From the calling forth of Abraham, himself and descendants were to be separate and apart from all other people, and they should be hedged in as it were with peculiar observances, tried in prosperity and schooled in adversity, until those great truths so necessary for man’s guidance should form a part of their <<398>>nature to that degree, that they could not, even if they wished, entirely divest themselves from their influence. The very dislikes that their peculiar doctrines engendered in the minds of those with whom they came in contact, was one of the grand means of impressing them more firmly on their own hearts. The pure stream quaffed by Abraham was imbibed by Isaac, and supported the wanderer Jacob in his weary pilgrimage. In the children of the latter was the germ of a nation; and what means so powerful to bind them together, when they increased and multiplied, as to plant them within the borders of a people who held their pursuits in abhorrence? Perverse is the heart of man! Contradict him, decry the ideas which he advances, and he is ready to endure the gibbet and the stake in witness of his firm belief in doctrine which, perhaps, if no opposition had met him, he would have thrown carelessly by.

But in addition to the differences existing between the customs and faith of the Egyptians, and the manners and religion of the Hebrews, another force, that of common insults and equal misery was to bind the latter still more indissolubly together; since all suffered from an aggravated slavery, a universal and cruel wrong, from which none was to be exempt. How deadening that usage was to the intellectual development of the people their after-history too sadly proved. The only advantage, as far as the human mind can perceive, resulting from their bondage, was to cause such a spirit of nationality to spring up amongst them, that, having its foundations imbedded in misery and anguish, no after-injuries, how great soever the sufferings they produced, no accumulated wrongs, how great soever their burden, should in the future have the power of destroying this nationality.

The majesty of God was now to be displayed in all its terrible power! A God of love to the oppressed! of vengeance to the oppressor! Not to a single individual, not before one family was the divine manifestation be made; but before a nation powerful—before a people degraded by heart-rending bondage. Proud of his power, glorying in his battle array, what cared Pharaoh for the unknown God? He laughed in scorn at the request of the messenger to allow his slaves to depart, and leave the land they had enriched by years of toil to <<399>>the care only of his Egyptians, and to lose this immense property; and for what? The commands of a Being whom he knew not, though he knew not the God of Israel, nor dreaded his power, as chaff before the wind it scattered him—it withered his mighty hosts; thus teaching the sublime lesson to man, that  though God for a time may delay the exercise of his justice, the bolt, though long withheld, is still all-powerful to destroy.
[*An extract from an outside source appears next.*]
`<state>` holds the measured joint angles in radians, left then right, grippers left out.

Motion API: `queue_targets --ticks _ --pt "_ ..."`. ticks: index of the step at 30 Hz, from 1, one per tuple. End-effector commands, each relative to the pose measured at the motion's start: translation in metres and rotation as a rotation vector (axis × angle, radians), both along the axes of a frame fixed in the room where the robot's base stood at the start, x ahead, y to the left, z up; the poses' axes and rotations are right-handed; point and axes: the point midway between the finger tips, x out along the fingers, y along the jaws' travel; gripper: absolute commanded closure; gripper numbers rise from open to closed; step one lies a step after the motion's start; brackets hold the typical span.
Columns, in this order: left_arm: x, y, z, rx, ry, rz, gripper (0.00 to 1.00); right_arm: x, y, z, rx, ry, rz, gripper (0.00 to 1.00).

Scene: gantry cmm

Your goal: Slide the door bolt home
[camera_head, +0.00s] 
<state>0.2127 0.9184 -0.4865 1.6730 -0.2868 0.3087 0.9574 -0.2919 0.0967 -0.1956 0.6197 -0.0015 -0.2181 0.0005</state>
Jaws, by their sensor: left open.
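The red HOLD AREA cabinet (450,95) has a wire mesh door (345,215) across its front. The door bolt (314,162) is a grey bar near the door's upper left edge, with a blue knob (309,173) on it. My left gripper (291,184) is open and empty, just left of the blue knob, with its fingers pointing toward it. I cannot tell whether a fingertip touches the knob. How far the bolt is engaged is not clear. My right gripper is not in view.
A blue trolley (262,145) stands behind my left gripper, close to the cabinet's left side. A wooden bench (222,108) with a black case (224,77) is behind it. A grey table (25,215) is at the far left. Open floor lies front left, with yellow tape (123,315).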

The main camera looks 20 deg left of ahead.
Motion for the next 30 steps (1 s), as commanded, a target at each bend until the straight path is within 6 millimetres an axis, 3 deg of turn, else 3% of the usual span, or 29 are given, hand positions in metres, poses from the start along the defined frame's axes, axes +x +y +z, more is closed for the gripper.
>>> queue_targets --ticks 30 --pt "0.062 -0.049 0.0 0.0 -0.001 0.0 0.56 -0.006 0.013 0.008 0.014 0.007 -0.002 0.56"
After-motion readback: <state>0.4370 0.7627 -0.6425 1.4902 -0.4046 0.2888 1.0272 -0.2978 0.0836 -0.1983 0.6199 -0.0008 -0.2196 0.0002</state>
To the scoffer, to the unspiritualized, the act of faith required by the Most High of the Israelites prior to their redemption may seem of little worth. Of what efficacy could the blood of a lamb sprinkled on the door-posts of their house be in warding off the doom of the first-born? Could the All-seeing not discover the abode of the Hebrew without this mark? Ah, yes! it was to be a pledge of their faith in God, of their obedience to all his commands, whether their minds could grasp their meaning or not. As the infant rushes to its mother’s arms confident of protection from the supposed danger, so was Israel required to have a childlike faith and trust in their Heavenly Parent. We may think after the wonders displayed in Egypt before our ancestors, that their bosoms should have been divested of all fear, and though the sea in front of them debarred their egress from the land, when they heard the approach of Pharaoh’s conquering host, they should have rejoiced that the time had at length arrived to repay some part a that ill-treatment they had received in times past. But is it a wonder that the heart of the slave should faint in the presence of his master—that the many, long‑used to bow before the few, should still tremble at the prestige of their presence? Their faith was too new to imbue them with courage in the presence of an overwhelming danger; and He, who could have given that strength to them, left them to the schooling of their own hearts, to teach them yet again that their deliverance was to be brought about by God alone, and that the agent He employed in their preservation, should be the avenging sword by which their adversaries should be destroyed.

But if they showed little faith under the deadening effects of so terrible a bondage, how much less do we? We have no dreaded enemy in our rear to make our hearts cower; we dwell in a land of peace, where Providence, with a lavish hand spreads plenty <<400>>around; and yet so small is our faith, so weak is our trust in Divine Omnipotence, that we daily break the covenant of Sinai, to provide for that morrow which may never dawn for us; or, in our haste to reach some earthly goal, we brush from our paths the sweet flowers of purity, humility, and love.